In order to study this configuration, we grow the system of interacting dipoles by adding closed layers of hexagonal shells. The concomitant structure is depicted in Fig. 4. Thus, in the same spirit as for the 2D simple square lattice, we grow the system of dipoles shell after shell. Instead of using brute force for each given N where N now represents the total number of dipoles, we employ a convenient numerical strategy that boosts the computation time for the total minimum or maximum energy calculations. Since we are adding compact layers, once we grow the plaquette from an initial hexagon to a brand new layer, the energy is computed according to the following steps: (i) energy among the interacting dipoles inside the new shell; (ii) energy between the dipoles of the new shell and the core ones; and (iii) energy in (i) and (ii) is added iteratively to the previously calculated one (the core). The computation done in this fashion for each shell optimizes the use of the computer time.

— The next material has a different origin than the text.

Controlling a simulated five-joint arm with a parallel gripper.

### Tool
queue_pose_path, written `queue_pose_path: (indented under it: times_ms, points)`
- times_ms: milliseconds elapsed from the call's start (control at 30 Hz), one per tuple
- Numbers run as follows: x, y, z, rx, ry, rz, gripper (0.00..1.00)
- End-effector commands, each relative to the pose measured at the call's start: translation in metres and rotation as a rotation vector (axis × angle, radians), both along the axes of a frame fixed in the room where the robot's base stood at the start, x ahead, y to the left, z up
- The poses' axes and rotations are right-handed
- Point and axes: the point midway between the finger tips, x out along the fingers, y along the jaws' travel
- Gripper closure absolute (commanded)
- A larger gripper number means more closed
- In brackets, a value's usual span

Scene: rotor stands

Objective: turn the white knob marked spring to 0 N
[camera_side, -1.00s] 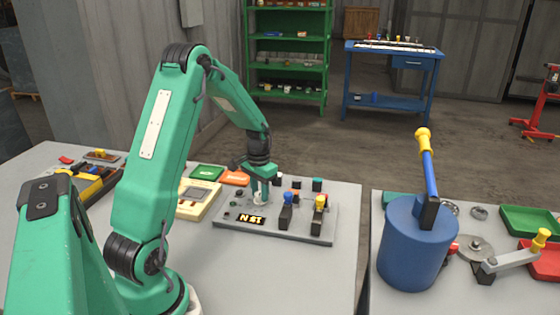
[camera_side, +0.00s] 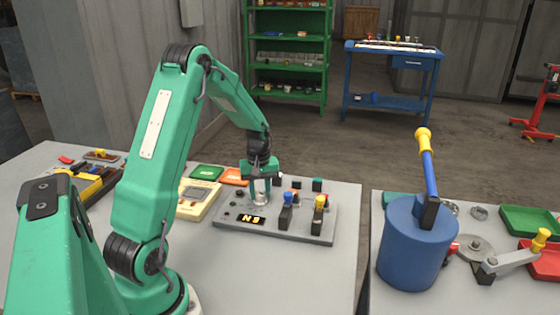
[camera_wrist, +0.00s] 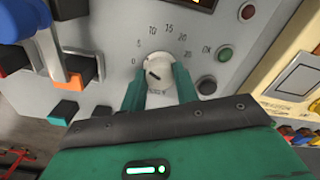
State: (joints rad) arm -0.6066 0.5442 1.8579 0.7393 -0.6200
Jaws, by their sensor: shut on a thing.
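The white knob (camera_wrist: 157,70) sits on the grey panel (camera_wrist: 110,30), inside a printed dial running from 0 through 5, 10, 15 and 20 to 25. A dark mark shows on its face; which number it points to is hard to tell. My gripper (camera_wrist: 158,82) has its green fingers on either side of the knob, shut on it. In the side view, my gripper (camera_side: 261,188) reaches down onto the panel and mostly hides the knob. The lit display (camera_side: 253,219) appears upside down there and seems to read 6 N.
Blue-handled (camera_side: 286,204) and yellow-handled (camera_side: 319,206) levers stand on the panel to the right of my gripper. A cream box (camera_side: 199,200) lies to its left. A blue drum (camera_side: 413,255) stands on the right table, across a gap.

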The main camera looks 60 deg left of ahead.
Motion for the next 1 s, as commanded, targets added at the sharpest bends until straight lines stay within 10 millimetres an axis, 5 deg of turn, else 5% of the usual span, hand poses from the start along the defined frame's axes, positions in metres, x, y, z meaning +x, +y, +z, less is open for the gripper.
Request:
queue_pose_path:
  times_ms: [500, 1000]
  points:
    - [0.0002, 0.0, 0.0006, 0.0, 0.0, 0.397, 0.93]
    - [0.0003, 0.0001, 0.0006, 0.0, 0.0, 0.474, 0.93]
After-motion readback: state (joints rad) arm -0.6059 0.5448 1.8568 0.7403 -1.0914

Let us now consider the calculation of minimum energy. Unlike the 2D square lattice scenario, the hexagonal lattice case is of extraordinary complexity. No general rule could be at initially inferred from numerical optimization or symmetries. However, by comparing the results with optimal larger clusters, we obtained a compact expression which in turn suggests an extraordinary result involving a hidden six-fold symmetry of the system. By postulating an energy functional form of the type:

$$\begin{aligned} B^{\min }(x)\,\equiv \,{\mathcal {V}}\,x\,+\, {\mathcal {S}}\,\sqrt{x}\,+\,\alpha , \end{aligned}$$
(12)

we obtain the following values for the fitting constants: \(\{ {\mathcal {V}}\,=\,-2.75854 \,\pm \,8.223e-009;\, {\mathcal {S}}\,=\,1.22402\, \pm \,7.662e-006; \, \alpha \,=\,3.30666 \, \pm \, 0.001497\}\). The results, depicted in Fig. 5 for \(B^{min}_{N}/N\) as a function of N are in excellent agreement with Eq. (12), and provide for the first time, to the best of our knowledge, the ground state energy value of a 2D hexagonal lattice, \(-2.75854\) with exact decimal digits for this level of accuracy.

Figure 5
figure 5

Dependence of the dimensionless energy per dipole, \(B^{min}_{N}/N\) (which represents a lower bound to the true hexagonal ground state energy) as a function of the total number of dipoles, N. Logarithmic scale used for the x axis. Energy is given in units of \({\frac{\mu _0}{4\pi } \frac{\mu ^2}{a^3}}\). See text for details. (Image created with Veusz 1.18; https://www.veusz.github.io).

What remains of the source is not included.